Current comment in BPF_PROBE_MEM jit code claims that verifier prevents
insn->off < 0, but this appears to not be true irrespective of changes
in this series. Regardless, changes in this series will result in an
example like:

  struct example_node {
    long key;
    long val;
    struct bpf_rb_node node;
  }

  /* In BPF prog, assume root contains example_node nodes */
  struct bpf_rb_node res = bpf_rbtree_first(&root);
  if (!res)
    return 1;

  struct example_node n = container_of(res, struct example_node, node);
  long key = n->key;

Resulting in a load with off = -16, as bpf_rbtree_first's return is
modified by verifier to be PTR_TO_BTF_ID of example_node w/ offset =
offsetof(struct example_node, node), instead of PTR_TO_BTF_ID of
bpf_rb_node. So it's necessary to support negative insn->off when
jitting BPF_PROBE_MEM.

In order to ensure that page fault for a BPF_PROBE_MEM load of *src_reg +
insn->off is safely handled, we must confirm that *src_reg + insn->off is
in kernel's memory. Two runtime checks are emitted to confirm that:

  1) (*src_reg + insn->off) > boundary between user and kernel address
  spaces
  2) (*src_reg + insn->off) does not overflow to a small positive
  number. This might happen if some function meant to set src_reg
  returns ERR_PTR(-EINVAL) or similar.

Check 1 currently is sligtly off - it compares a

  u64 limit = TASK_SIZE_MAX + PAGE_SIZE + abs(insn->off);

to *src_reg, aborting the load if limit is larger.

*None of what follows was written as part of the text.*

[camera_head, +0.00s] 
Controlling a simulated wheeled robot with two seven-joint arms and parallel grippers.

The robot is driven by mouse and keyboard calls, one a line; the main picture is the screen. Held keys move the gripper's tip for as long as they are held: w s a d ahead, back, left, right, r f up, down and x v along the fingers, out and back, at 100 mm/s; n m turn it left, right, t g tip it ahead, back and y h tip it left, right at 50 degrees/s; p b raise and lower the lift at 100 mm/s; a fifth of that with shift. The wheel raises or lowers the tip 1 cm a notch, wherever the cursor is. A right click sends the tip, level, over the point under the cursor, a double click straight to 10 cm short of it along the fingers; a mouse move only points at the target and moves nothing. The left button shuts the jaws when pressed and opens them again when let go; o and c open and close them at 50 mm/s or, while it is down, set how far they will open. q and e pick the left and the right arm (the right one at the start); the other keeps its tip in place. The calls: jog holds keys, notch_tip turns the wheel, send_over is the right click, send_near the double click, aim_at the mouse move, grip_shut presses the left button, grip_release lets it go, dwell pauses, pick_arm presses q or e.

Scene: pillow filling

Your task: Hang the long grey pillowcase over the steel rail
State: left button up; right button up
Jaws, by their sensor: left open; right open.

Rewriting this as an
inequality:

  *src_reg > TASK_SIZE_MAX + PAGE_SIZE + abs(insn->off)
  *src_reg - abs(insn->off) > TASK_SIZE_MAX + PAGE_SIZE

shows that this isn't quite right even if insn->off is positive, as we
really want:

  *src_reg + insn->off > TASK_SIZE_MAX + PAGE_SIZE
  *src_reg > TASK_SIZE_MAX + PAGE_SIZE - insn_off

Since *src_reg + insn->off is the address we'll be loading from, not
*src_reg - insn->off or *src_reg - abs(insn->off). So change the
subtraction to an addition and remove the abs(), as comment indicates
that it was only added to ignore negative insn->off.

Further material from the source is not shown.